At that time, she looked through the files and discovered that the bulk of her
work was missing and had not been turned over. Radack was able to
reconstruct much of her work, and informed her supervisor that her
department had not complied with the court order.
She was forced to resign before the documents were turned over. A criminal
investigation into Radack’s actions was eventually closed with no charges, but
her case was referred to the state bar of Maryland, which eventually cleared
her of all wrongdoing. She has never been called to testify before Congress.
The Department of Justice (DOJ) said it had no knowledge that Lindh was
represented by a lawyer prior to his interrogation, but this position appears to
be contradicted by material in Radack's files.

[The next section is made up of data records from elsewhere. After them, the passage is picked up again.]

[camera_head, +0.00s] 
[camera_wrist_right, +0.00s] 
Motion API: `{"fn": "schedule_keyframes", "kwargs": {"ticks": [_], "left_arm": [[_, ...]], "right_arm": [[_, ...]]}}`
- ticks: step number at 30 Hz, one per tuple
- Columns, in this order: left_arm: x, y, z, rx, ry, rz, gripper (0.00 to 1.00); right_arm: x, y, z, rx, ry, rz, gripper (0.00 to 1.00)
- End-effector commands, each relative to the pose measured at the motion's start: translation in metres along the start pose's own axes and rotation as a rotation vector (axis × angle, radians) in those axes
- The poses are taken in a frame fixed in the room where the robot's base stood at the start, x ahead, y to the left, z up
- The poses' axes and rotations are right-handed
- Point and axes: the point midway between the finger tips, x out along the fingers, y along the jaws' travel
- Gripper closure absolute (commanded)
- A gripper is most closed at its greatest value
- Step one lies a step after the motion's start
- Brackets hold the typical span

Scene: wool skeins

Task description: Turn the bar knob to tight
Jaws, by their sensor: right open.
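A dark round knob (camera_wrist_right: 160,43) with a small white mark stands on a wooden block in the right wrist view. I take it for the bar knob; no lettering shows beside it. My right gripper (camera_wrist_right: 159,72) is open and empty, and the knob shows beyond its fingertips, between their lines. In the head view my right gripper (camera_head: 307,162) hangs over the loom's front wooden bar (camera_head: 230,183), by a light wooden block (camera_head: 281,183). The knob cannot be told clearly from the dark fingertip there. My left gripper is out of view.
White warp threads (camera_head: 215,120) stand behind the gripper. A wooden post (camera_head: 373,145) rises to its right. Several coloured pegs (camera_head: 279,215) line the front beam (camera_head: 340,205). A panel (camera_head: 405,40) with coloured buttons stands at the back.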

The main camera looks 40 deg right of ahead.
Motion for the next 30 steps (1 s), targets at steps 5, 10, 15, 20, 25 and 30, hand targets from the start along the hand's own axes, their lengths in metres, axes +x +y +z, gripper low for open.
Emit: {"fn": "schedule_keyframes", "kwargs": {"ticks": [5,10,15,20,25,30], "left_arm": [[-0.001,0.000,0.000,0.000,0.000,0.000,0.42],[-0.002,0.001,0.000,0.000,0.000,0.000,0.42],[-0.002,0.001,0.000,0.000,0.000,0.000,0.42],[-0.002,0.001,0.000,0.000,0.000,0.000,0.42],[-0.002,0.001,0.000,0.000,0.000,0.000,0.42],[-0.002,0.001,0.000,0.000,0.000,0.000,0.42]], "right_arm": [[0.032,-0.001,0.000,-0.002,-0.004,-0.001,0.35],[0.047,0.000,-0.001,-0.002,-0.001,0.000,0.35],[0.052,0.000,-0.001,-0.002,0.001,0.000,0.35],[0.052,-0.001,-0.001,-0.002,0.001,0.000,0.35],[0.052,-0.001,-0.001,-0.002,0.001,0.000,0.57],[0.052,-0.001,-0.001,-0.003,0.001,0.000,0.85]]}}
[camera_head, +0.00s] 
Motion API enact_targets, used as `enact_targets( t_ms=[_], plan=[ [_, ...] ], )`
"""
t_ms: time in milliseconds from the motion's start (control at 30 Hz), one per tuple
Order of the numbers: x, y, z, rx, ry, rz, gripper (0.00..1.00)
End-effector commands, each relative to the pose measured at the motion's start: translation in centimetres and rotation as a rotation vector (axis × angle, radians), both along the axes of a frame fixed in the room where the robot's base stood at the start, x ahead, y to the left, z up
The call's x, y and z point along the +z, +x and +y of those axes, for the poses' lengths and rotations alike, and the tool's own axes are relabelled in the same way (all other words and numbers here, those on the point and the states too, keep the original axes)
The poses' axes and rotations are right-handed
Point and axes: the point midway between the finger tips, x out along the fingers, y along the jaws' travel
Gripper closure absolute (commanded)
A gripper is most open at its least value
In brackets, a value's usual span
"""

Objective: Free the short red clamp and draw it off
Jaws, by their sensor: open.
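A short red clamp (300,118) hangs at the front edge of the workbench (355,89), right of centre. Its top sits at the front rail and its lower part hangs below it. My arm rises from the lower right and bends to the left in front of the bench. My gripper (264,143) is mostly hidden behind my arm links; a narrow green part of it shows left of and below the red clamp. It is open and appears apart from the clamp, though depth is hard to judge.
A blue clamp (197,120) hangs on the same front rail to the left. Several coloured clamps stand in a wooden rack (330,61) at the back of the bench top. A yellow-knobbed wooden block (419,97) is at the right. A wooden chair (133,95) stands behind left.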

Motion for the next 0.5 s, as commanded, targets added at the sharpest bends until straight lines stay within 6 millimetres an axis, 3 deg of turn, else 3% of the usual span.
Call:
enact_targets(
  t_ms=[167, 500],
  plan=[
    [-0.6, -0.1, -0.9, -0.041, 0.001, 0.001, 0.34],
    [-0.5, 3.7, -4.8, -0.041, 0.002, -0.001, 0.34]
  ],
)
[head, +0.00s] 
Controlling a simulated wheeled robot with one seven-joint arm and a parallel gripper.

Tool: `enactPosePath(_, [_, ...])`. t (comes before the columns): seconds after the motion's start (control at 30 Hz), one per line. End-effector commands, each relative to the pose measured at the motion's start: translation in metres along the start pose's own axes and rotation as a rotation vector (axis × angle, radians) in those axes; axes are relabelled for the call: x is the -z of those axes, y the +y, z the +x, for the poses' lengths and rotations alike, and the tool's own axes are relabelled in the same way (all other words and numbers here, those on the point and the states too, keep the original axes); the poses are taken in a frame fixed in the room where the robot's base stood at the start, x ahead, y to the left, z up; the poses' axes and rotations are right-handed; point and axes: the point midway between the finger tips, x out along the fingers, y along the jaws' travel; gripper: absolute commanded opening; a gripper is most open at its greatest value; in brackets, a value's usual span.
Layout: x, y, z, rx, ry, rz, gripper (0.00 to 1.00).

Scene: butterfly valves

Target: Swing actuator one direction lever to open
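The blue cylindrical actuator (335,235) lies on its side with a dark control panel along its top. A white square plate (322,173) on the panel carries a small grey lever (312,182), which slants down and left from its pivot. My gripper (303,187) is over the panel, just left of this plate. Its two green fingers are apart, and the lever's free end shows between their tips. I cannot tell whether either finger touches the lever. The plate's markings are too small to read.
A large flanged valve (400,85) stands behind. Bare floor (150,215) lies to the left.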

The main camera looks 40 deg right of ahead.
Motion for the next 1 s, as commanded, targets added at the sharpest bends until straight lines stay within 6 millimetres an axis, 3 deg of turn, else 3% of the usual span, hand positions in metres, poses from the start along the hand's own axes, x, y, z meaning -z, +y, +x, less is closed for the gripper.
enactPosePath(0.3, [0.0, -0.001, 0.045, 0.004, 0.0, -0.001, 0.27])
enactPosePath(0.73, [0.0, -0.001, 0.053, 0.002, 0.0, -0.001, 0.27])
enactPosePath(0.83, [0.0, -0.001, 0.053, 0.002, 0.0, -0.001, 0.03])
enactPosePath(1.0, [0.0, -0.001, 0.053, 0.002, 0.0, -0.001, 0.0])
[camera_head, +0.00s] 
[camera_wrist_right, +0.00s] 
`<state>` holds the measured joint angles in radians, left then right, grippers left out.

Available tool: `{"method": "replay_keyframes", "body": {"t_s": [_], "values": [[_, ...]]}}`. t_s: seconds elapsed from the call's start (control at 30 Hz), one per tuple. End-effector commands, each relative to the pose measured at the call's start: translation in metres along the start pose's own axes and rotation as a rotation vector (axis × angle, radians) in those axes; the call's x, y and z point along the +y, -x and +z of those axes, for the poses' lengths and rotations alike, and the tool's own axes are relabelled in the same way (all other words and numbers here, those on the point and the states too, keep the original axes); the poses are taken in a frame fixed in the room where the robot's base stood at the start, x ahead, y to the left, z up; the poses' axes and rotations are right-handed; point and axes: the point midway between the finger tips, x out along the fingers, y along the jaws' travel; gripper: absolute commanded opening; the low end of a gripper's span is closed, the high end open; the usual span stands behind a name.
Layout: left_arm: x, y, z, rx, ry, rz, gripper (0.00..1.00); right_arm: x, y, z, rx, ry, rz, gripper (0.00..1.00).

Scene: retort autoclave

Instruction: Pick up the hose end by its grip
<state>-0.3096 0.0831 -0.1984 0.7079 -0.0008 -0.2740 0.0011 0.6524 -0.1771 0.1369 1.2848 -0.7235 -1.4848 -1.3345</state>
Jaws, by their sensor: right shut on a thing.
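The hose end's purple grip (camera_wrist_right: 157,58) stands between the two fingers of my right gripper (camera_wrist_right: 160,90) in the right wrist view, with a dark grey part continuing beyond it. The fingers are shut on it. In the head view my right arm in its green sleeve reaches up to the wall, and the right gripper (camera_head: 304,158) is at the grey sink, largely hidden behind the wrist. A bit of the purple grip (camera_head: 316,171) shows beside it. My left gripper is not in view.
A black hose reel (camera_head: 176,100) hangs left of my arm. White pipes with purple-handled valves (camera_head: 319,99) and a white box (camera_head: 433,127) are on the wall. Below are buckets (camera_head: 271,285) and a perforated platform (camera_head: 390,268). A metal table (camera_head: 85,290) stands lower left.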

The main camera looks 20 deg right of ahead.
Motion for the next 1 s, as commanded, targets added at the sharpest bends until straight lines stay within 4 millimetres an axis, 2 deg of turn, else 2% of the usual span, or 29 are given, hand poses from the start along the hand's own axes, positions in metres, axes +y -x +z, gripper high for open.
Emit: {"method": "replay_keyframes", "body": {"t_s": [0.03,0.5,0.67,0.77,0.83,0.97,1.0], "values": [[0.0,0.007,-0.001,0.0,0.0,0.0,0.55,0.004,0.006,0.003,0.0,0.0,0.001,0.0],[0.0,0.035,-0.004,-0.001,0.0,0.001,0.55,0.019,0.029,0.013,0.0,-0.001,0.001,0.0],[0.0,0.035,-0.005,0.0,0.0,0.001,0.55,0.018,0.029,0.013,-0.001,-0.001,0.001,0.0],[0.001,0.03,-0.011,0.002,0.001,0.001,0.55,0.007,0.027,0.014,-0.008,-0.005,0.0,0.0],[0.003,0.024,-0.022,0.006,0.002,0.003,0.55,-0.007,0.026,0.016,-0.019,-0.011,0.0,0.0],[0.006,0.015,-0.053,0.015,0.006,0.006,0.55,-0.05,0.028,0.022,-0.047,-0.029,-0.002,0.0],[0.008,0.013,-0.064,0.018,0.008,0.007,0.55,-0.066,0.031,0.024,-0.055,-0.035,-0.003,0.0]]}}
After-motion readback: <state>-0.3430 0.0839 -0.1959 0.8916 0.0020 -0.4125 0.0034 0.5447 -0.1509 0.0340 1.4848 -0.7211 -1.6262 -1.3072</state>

Radack told the news conference, "My e-mails documented my advice
against interrogating Lindh without a lawyer, and concluded that the FBI
committed an ethics violation when it did so anyway. Both the CIA
videotapes and my e-mails were destroyed, in part, because officials were
concerned that they documented controversial interrogation methods that
could put agency officials in legal jeopardy."
In a related development, one of America’s leading constitutional scholars
said White House involvement in the CIA's decision to destroy videotapes
documenting severe interrogation techniques of suspected terrorists could
constitute as many as six crimes.
Jonathan Turley, a professor at George Washington University law school in
Washington, appeared on CNN to discuss a report by the New York Times that
four White House attorneys - including then-White House counsels Alberto
Gonzales and Harriet Miers - participated in discussions with the CIA about
whether or not the tapes should be destroyed.
Turley said, "There are at least six identifiable crimes here, from obstruction
of justice to obstruction of Congress, perjury, conspiracy, false statements,
and what is often forgotten: the crime of torturing suspects." "If that crime
was committed it was a crime that would conceivably be ordered by the
president himself, only the president can order those types of special
treatments or interrogation techniques," he added.